Effectiveness of the AIVD and MIVD
The law forces, time presses, practice compels
Preparation and introduction of the Intelligence and Security Services Act (WIV 2017) paid too little attention to how the General Intelligence and Security Service (AIVD) and the Netherlands Defence Intelligence and Security Service (MIVD) would implement the act. The two services need additional capacity to put new safeguards in place to protect public privacy. They accordingly have less time for their core task of carrying out investigations in the interests of national security. An audit by the Netherlands Court of Audit has found that the operational effectiveness and future resilience of the AIVD and MIVD are coming under pressure.

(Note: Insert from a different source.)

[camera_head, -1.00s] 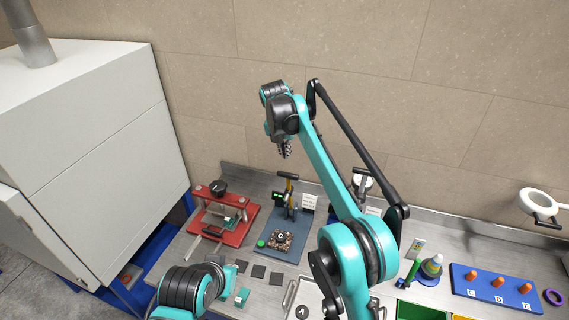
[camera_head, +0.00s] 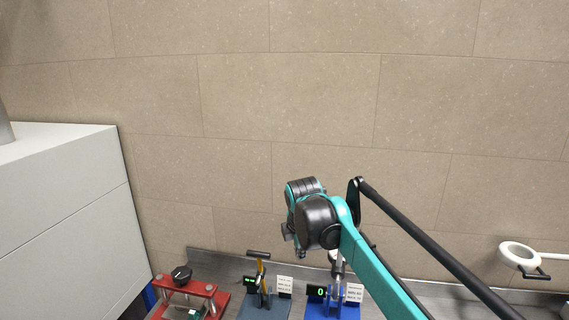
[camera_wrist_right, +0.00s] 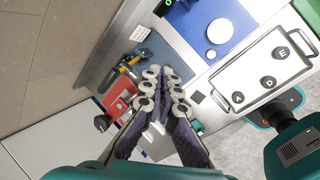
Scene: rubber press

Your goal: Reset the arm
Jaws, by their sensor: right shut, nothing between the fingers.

Audit findings: Intelligence position of the AIVD and MIVD under pressure
The WIV 2017 has had a significant impact on the intelligence and security services’ organisation, processes and IT systems. Our main conclusion is that the debate of the introduction of the WIV 2017 and the preparations for the new act’s implementation paid too little attention to the practical and operational impact on the services. It cannot be said who bears responsibility for this situation. Both the executive and the legislature played a role.

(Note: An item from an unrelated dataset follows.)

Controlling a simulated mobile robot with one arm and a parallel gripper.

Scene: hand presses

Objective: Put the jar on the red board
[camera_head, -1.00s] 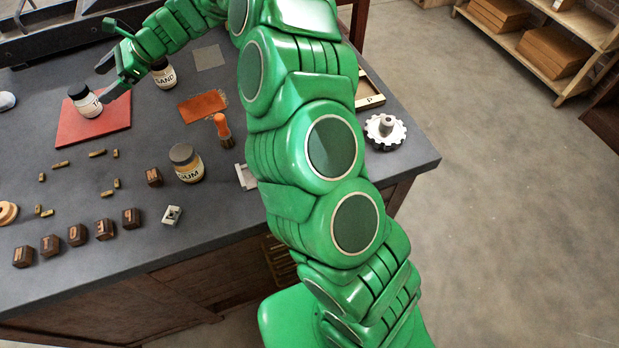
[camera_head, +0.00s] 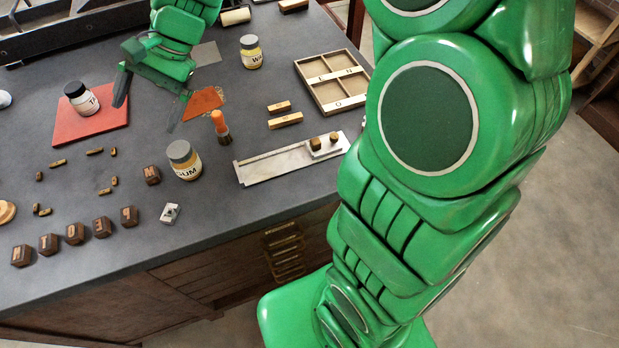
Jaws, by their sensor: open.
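A white jar with a black lid (camera_head: 80,98) stands on the red board (camera_head: 100,125); only a "T" of its label shows. The board lies flat at the left of the dark table. My gripper (camera_head: 148,114) is open and empty, to the right of the jar and apart from it, with its fingers pointing down. Other jars stand off the board: a "GUM" jar (camera_head: 184,161) with a grey lid nearer the front, and a yellowish jar (camera_head: 251,52) farther back. The "SAND" jar seen earlier does not show now; my gripper covers its spot.
Wooden letter blocks (camera_head: 75,234) and small brass pieces line the front left. A dark press frame (camera_head: 90,30) stands at the back left.

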Below, we consider the consequences for the intelligence and security services’ operational effectiveness and future resilience and the underlying causes.
Operational effectiveness and future resilience of the intelligence and security services under pressure
- Cable interception, the most important new power for the intelligence and security services, has not yet been realised more than 2 years after the act came into force.
- Our audit found that the introduction of cable interception has not increased effectiveness; moreover, effectiveness is being weakened by the WIV 2017’s impact on operational capability. The main impacts are:
a. new safeguards in the WIV 2017 restrict the use of certain special powers. Some operational teams’ investigations of new and covert threats, their strategic positions (in anticipation of future developments) and international cooperation are being adversely affected;
b. furthermore, the additional administrative burden necessary for the regular implementation of the WIV 2017 reduces the time and capacity available for operational teams to carry out investigations in the interests of national security. The application process to use special powers, for instance, takes more time and capacity under the WIV 2017 than under the WIV 2002. With fewer investigations being carried out, the services’ intelligence position is negatively impacted. The operational effectiveness of the intelligence and security services is expressed in the intelligence position they hold in a particular field of investigation. As part of our audit, we attempted to quantify the increase in the administrative burden due to the WIV 2017 (see box);
c. the services’ intelligence position is also under pressure because implementation of the WIV 2017 was underestimated and has not yet been completed. Implementation is an ongoing and continuous process that requires both incidental and structural capacity to the disadvantage of operational processes and of the IT, Legal Affairs and other support departments. This is at the expense of the services’ development and innovative strength. Besides operational effectiveness, the future resilience of the intelligence and security services is also coming under pressure.
Why did we audit the effectiveness of the AIVD and MIVD?
At the request of the Minister of Defence (who was also responsible for the AIVD at the time of the request), in 2020 the Court of Audit investigated the possible impact on the intelligence and security services’ operational effectiveness of the implementation of the Intelligence and Security Services Act 2017 (WIV 2017). The Minister of Defence made the request in response to an observation by the Review Committee on the Intelligence and Security Services (CTIVD), which intensively monitored the implementation of the WIV 2017 for two years as from 1 May 2018.
What methods did we used in this audit?
We carried out our audit on-site at both the AIVD and MIVD. The audit commenced in mid-June 2020. We requested and analysed a large number of documents on-site (most of which were classified as secret). The documents concerned the WIV 2017 and how it was prepared and implemented and included relevant management and operational information. In addition, we held more than 60 interviews with directors, managers and staff at the intelligence and security services. The interviews provided an insight into the impact of the WIV 2017 on the intelligence services’ input, throughput and output. To verify the outcomes of the interviews, we consulted a representative selection of operational teams. These team sessions provided an in-depth picture of the operational practice, the administrative burden accompanying the WIV 2017 and other WIV-related problems at the intelligence and security services, such as the state of IT.
The audit was published on Thursday 22 April 2021.